Oleh I Ketut Sutika
Denpasar (Antara Bali) - Sinar mentari siang itu sudah di atas kepala. Tiupan angin yang semilir tidak mampu mengusir hawa panas di Subak Sengawang, wilayah Desa Adat Ole, Desa Marga Dauh Puri, Kabupaten Tabanan, 30 km barat laut Kota Denpasar.
Namun, semua itu tidak mampu menyurutkan I Wayan Karya (45) yang akrab disapa Pan Angga, maupun rekannya I Nyoman Pugur yang akrab disapa Pan Santhi (52), untuk terus mencangkul petakan sawah demi menyambung hidup keluarga dan menyekolahkan putra-putrinya.
Saat itu, kedua sosok petani yang mengolah sawah saling bersebelahan itu, muka dan badannya dipenuhi butiran-butiran keringat yang nyaris membasahi bajunya yang tampak sudah kumal itu.
Mereka istirahat sejenak di bawah pohon rindang di tegalan, untuk menikmati makan siang yang dibawakan oleh istrinya masing-masing di tengah hamparan sawah yang luas, dengan selokan yang tertata apik dan air yang mengalir masih jernih.
Kedua petani itu berdialog tentang kebijakan pemerintah Provinsi Bali untuk menerapkan pertanian organik, yakni semua proses produksi pertanian dalam arti luas itu menggunakan pupuk organik dan menghindari penggunaan pestisida.
Pupuk untuk menyuburkan tanaman menggunakan bahan baku kotoran sapi, babi dan limbah pertanian lainnya yang diolah sedemikian rupa sebagai pengganti pupuk produksi pabrik yang dikembangkan pada masing-masing sistem pertanian terintegrasi (Simantri).
Gubernur Bali Made Mangku Pastika yang mencangkan Pulau Dewata sebagai provinsi organik mempunyai sasaran untuk membangun 350 unit Simantri tersebar di delapan kabupaten dan satu kota di Bali.
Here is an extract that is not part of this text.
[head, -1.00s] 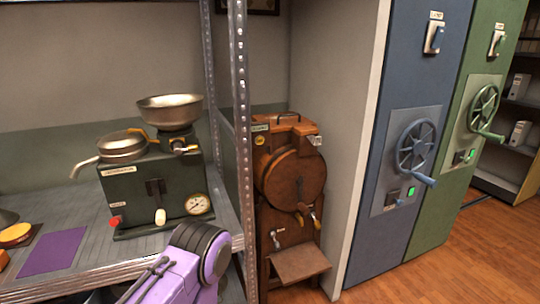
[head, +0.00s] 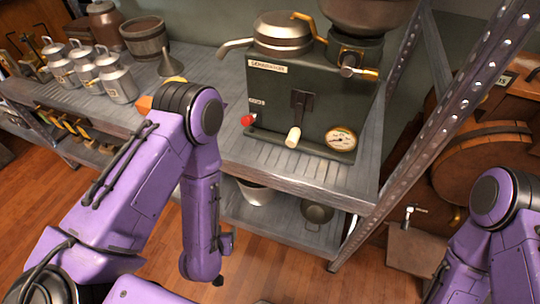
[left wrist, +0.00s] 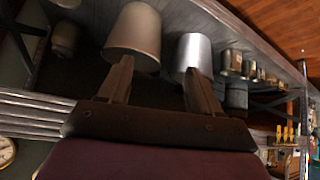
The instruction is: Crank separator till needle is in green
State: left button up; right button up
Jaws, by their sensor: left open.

Hingga kini sudah terbentuk 150 unit, menyusul tahun 2012 dan 2013 masing-masing menambah 100 unit.
Masing-masing unit simantri itu diarahkan untuk mampu memproduksi pupuk ramah lingkungan untuk memenuhi kebutuhan petani di sekitarnya.
Wayan Karya, Pan Santhi dan ratusan ribu petani di Pulau Seribu Pura itu hendaknya mulai mengalihkan perhatian menggunakan pupuk organik, sebagai upaya mengurangi biaya proses produksi padi dan berbagai jenis komoditi pertanian lainnya.
Upaya tersebut sekaligus mampu mewujudkan pertanian ramah lingkungan, yang menjadi modal utama dalam menghadapi persaingan di eraglobal yang semakin ketat, tutur dosen Fakultas Pertanian Universitas Udayana Doktor Luh Kartini.
Namun peralihan itu tidak dapat dilakukan secara mudah, karena menyangkut sikap dan prilaku petani. untuk itu perlu proses pendidikan dan pendampingan agar secara sadar petani nantinya menggunakan pupuk organik, yang diproduksi bersama kelompok dan selanjutnya memanfaatkannya.
Untuk itu petani, peternak dan nelayan hendaknya mendukung dan menyukseskan pembangunan pertanian terpadu yang dirintis Gubernur Bali Made Mangku Pastika bersama Wagub AAN Puspayoga sejak 2009, kata Luh Kartini.
Pemprov Bali menurut Gubernur Made Mangku Pastika dalam tahun 2009 memberikan subsidi pupuk senilai Rp4 miliar guna meringankan beban para petani dalam membeli sarana produksi pertanian.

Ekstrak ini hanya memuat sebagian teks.